WHAT THE EXERCISE ASKS
Reproduce the listing verbatim.

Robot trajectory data

# # # # #

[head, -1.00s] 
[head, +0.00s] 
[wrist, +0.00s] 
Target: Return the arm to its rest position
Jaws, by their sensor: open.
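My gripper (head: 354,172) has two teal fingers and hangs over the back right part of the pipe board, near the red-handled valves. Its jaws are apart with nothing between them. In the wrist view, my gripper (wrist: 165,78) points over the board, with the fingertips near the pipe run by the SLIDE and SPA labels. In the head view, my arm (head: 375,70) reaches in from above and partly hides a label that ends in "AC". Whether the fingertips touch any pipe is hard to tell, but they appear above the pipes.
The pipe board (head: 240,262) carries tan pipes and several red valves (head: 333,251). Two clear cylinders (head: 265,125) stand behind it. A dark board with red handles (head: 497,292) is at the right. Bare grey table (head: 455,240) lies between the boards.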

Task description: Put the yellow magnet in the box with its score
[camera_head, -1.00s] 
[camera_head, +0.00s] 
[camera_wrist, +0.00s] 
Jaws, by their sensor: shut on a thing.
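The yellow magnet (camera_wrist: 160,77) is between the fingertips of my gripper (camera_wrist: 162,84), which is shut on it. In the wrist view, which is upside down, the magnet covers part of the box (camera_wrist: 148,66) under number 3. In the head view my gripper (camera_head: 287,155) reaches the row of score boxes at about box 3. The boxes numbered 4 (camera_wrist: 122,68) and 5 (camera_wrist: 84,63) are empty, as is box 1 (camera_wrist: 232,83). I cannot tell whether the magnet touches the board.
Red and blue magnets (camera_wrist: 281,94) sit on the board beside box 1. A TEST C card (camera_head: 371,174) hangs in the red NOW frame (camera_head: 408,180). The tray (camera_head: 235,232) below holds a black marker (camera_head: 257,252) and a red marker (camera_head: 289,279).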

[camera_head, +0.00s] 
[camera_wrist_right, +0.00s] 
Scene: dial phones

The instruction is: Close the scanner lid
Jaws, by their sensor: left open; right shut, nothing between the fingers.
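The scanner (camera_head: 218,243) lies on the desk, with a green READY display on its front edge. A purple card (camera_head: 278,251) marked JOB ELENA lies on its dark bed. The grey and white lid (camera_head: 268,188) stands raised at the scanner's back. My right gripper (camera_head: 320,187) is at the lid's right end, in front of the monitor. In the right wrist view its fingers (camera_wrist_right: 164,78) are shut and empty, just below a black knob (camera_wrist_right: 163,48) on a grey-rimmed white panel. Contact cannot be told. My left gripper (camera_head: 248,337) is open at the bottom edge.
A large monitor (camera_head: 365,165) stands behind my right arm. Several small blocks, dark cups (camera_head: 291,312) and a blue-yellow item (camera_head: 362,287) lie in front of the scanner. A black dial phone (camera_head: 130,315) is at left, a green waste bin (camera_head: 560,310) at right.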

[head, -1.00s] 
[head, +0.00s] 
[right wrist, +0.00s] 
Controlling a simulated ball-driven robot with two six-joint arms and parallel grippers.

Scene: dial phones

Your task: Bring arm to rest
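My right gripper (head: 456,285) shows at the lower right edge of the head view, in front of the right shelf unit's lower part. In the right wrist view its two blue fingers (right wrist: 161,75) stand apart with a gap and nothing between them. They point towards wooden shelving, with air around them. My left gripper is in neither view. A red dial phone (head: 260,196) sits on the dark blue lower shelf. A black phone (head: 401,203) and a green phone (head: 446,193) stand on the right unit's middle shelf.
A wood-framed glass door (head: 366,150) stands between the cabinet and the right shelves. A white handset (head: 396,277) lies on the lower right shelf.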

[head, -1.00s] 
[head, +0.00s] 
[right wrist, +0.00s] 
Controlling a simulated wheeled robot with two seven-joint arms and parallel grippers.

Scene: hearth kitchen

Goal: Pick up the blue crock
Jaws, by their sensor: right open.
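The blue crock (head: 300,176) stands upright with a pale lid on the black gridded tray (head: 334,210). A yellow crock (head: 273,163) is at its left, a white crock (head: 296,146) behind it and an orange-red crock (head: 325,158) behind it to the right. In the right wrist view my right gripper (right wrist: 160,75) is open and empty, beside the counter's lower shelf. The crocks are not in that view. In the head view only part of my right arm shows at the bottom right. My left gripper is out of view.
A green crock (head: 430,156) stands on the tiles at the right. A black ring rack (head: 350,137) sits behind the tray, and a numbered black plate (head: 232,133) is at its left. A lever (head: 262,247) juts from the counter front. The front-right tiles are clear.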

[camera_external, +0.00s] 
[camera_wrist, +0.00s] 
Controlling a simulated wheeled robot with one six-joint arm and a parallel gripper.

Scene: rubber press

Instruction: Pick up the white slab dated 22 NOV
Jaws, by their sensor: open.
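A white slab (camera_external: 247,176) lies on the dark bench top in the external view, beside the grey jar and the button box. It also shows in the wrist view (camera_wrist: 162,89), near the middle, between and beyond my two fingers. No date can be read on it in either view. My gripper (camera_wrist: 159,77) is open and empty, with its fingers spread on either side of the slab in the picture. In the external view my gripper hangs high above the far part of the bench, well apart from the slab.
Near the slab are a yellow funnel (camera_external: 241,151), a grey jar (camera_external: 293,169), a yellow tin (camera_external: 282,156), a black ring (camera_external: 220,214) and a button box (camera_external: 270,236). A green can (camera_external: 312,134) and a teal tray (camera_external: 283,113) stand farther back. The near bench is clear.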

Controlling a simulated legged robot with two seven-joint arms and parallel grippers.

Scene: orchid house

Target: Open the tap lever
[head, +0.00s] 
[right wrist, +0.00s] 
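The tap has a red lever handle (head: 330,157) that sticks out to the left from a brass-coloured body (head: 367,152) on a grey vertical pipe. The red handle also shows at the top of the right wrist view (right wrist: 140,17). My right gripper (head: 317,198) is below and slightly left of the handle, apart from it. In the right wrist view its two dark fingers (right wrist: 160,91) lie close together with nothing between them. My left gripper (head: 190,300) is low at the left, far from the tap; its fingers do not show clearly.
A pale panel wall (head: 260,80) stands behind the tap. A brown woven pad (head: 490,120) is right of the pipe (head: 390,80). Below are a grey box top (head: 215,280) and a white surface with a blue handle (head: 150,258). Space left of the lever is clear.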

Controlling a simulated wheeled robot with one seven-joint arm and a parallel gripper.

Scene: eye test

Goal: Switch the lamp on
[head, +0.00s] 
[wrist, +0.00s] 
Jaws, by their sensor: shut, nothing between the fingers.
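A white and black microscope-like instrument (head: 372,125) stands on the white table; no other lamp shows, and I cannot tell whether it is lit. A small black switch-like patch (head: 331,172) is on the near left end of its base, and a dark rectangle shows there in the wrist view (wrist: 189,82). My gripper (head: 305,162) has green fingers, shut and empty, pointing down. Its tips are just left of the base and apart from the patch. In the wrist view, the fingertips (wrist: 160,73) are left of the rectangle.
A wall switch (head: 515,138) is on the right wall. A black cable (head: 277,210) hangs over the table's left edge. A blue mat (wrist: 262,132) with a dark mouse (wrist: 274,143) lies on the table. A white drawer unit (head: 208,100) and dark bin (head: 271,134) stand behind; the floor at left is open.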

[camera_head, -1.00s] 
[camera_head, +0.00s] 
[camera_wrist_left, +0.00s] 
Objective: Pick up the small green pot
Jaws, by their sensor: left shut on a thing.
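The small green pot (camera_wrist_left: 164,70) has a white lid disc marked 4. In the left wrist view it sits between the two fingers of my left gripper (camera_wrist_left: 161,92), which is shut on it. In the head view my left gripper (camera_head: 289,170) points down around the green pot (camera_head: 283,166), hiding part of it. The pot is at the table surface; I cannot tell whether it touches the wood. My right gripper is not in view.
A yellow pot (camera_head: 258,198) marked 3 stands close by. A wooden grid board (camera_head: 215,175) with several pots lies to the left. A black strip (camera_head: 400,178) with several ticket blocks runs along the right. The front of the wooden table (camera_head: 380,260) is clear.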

# # # # #

EXERCISE OUTPUT
[head, -1.00s] 
[head, +0.00s] 
[wrist, +0.00s] 
Target: Return the arm to its rest position
Jaws, by their sensor: open.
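My gripper (head: 354,172) has two teal fingers and hangs over the back right part of the pipe board, near the red-handled valves. Its jaws are apart with nothing between them. In the wrist view, my gripper (wrist: 165,78) points over the board, with the fingertips near the pipe run by the SLIDE and SPA labels. In the head view, my arm (head: 375,70) reaches in from above and partly hides a label that ends in "AC". Whether the fingertips touch any pipe is hard to tell, but they appear above the pipes.
The pipe board (head: 240,262) carries tan pipes and several red valves (head: 333,251). Two clear cylinders (head: 265,125) stand behind it. A dark board with red handles (head: 497,292) is at the right. Bare grey table (head: 455,240) lies between the boards.

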Task description: Put the yellow magnet in the box with its score
[camera_head, -1.00s] 
[camera_head, +0.00s] 
[camera_wrist, +0.00s] 
Jaws, by their sensor: shut on a thing.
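The yellow magnet (camera_wrist: 160,77) is between the fingertips of my gripper (camera_wrist: 162,84), which is shut on it. In the wrist view, which is upside down, the magnet covers part of the box (camera_wrist: 148,66) under number 3. In the head view my gripper (camera_head: 287,155) reaches the row of score boxes at about box 3. The boxes numbered 4 (camera_wrist: 122,68) and 5 (camera_wrist: 84,63) are empty, as is box 1 (camera_wrist: 232,83). I cannot tell whether the magnet touches the board.
Red and blue magnets (camera_wrist: 281,94) sit on the board beside box 1. A TEST C card (camera_head: 371,174) hangs in the red NOW frame (camera_head: 408,180). The tray (camera_head: 235,232) below holds a black marker (camera_head: 257,252) and a red marker (camera_head: 289,279).

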[camera_head, +0.00s] 
[camera_wrist_right, +0.00s] 
Scene: dial phones

The instruction is: Close the scanner lid
Jaws, by their sensor: left open; right shut, nothing between the fingers.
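The scanner (camera_head: 218,243) lies on the desk, with a green READY display on its front edge. A purple card (camera_head: 278,251) marked JOB ELENA lies on its dark bed. The grey and white lid (camera_head: 268,188) stands raised at the scanner's back. My right gripper (camera_head: 320,187) is at the lid's right end, in front of the monitor. In the right wrist view its fingers (camera_wrist_right: 164,78) are shut and empty, just below a black knob (camera_wrist_right: 163,48) on a grey-rimmed white panel. Contact cannot be told. My left gripper (camera_head: 248,337) is open at the bottom edge.
A large monitor (camera_head: 365,165) stands behind my right arm. Several small blocks, dark cups (camera_head: 291,312) and a blue-yellow item (camera_head: 362,287) lie in front of the scanner. A black dial phone (camera_head: 130,315) is at left, a green waste bin (camera_head: 560,310) at right.

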[head, -1.00s] 
[head, +0.00s] 
[right wrist, +0.00s] 
Controlling a simulated ball-driven robot with two six-joint arms and parallel grippers.

Scene: dial phones

Your task: Bring arm to rest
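My right gripper (head: 456,285) shows at the lower right edge of the head view, in front of the right shelf unit's lower part. In the right wrist view its two blue fingers (right wrist: 161,75) stand apart with a gap and nothing between them. They point towards wooden shelving, with air around them. My left gripper is in neither view. A red dial phone (head: 260,196) sits on the dark blue lower shelf. A black phone (head: 401,203) and a green phone (head: 446,193) stand on the right unit's middle shelf.
A wood-framed glass door (head: 366,150) stands between the cabinet and the right shelves. A white handset (head: 396,277) lies on the lower right shelf.

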[head, -1.00s] 
[head, +0.00s] 
[right wrist, +0.00s] 
Controlling a simulated wheeled robot with two seven-joint arms and parallel grippers.

Scene: hearth kitchen

Goal: Pick up the blue crock
Jaws, by their sensor: right open.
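The blue crock (head: 300,176) stands upright with a pale lid on the black gridded tray (head: 334,210). A yellow crock (head: 273,163) is at its left, a white crock (head: 296,146) behind it and an orange-red crock (head: 325,158) behind it to the right. In the right wrist view my right gripper (right wrist: 160,75) is open and empty, beside the counter's lower shelf. The crocks are not in that view. In the head view only part of my right arm shows at the bottom right. My left gripper is out of view.
A green crock (head: 430,156) stands on the tiles at the right. A black ring rack (head: 350,137) sits behind the tray, and a numbered black plate (head: 232,133) is at its left. A lever (head: 262,247) juts from the counter front. The front-right tiles are clear.

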[camera_external, +0.00s] 
[camera_wrist, +0.00s] 
Controlling a simulated wheeled robot with one six-joint arm and a parallel gripper.

Scene: rubber press

Instruction: Pick up the white slab dated 22 NOV
Jaws, by their sensor: open.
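A white slab (camera_external: 247,176) lies on the dark bench top in the external view, beside the grey jar and the button box. It also shows in the wrist view (camera_wrist: 162,89), near the middle, between and beyond my two fingers. No date can be read on it in either view. My gripper (camera_wrist: 159,77) is open and empty, with its fingers spread on either side of the slab in the picture. In the external view my gripper hangs high above the far part of the bench, well apart from the slab.
Near the slab are a yellow funnel (camera_external: 241,151), a grey jar (camera_external: 293,169), a yellow tin (camera_external: 282,156), a black ring (camera_external: 220,214) and a button box (camera_external: 270,236). A green can (camera_external: 312,134) and a teal tray (camera_external: 283,113) stand farther back. The near bench is clear.

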Controlling a simulated legged robot with two seven-joint arms and parallel grippers.

Scene: orchid house

Target: Open the tap lever
[head, +0.00s] 
[right wrist, +0.00s] 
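The tap has a red lever handle (head: 330,157) that sticks out to the left from a brass-coloured body (head: 367,152) on a grey vertical pipe. The red handle also shows at the top of the right wrist view (right wrist: 140,17). My right gripper (head: 317,198) is below and slightly left of the handle, apart from it. In the right wrist view its two dark fingers (right wrist: 160,91) lie close together with nothing between them. My left gripper (head: 190,300) is low at the left, far from the tap; its fingers do not show clearly.
A pale panel wall (head: 260,80) stands behind the tap. A brown woven pad (head: 490,120) is right of the pipe (head: 390,80). Below are a grey box top (head: 215,280) and a white surface with a blue handle (head: 150,258). Space left of the lever is clear.

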Controlling a simulated wheeled robot with one seven-joint arm and a parallel gripper.

Scene: eye test

Goal: Switch the lamp on
[head, +0.00s] 
[wrist, +0.00s] 
Jaws, by their sensor: shut, nothing between the fingers.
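A white and black microscope-like instrument (head: 372,125) stands on the white table; no other lamp shows, and I cannot tell whether it is lit. A small black switch-like patch (head: 331,172) is on the near left end of its base, and a dark rectangle shows there in the wrist view (wrist: 189,82). My gripper (head: 305,162) has green fingers, shut and empty, pointing down. Its tips are just left of the base and apart from the patch. In the wrist view, the fingertips (wrist: 160,73) are left of the rectangle.
A wall switch (head: 515,138) is on the right wall. A black cable (head: 277,210) hangs over the table's left edge. A blue mat (wrist: 262,132) with a dark mouse (wrist: 274,143) lies on the table. A white drawer unit (head: 208,100) and dark bin (head: 271,134) stand behind; the floor at left is open.

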[camera_head, -1.00s] 
[camera_head, +0.00s] 
[camera_wrist_left, +0.00s] 
Objective: Pick up the small green pot
Jaws, by their sensor: left shut on a thing.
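The small green pot (camera_wrist_left: 164,70) has a white lid disc marked 4. In the left wrist view it sits between the two fingers of my left gripper (camera_wrist_left: 161,92), which is shut on it. In the head view my left gripper (camera_head: 289,170) points down around the green pot (camera_head: 283,166), hiding part of it. The pot is at the table surface; I cannot tell whether it touches the wood. My right gripper is not in view.
A yellow pot (camera_head: 258,198) marked 3 stands close by. A wooden grid board (camera_head: 215,175) with several pots lies to the left. A black strip (camera_head: 400,178) with several ticket blocks runs along the right. The front of the wooden table (camera_head: 380,260) is clear.

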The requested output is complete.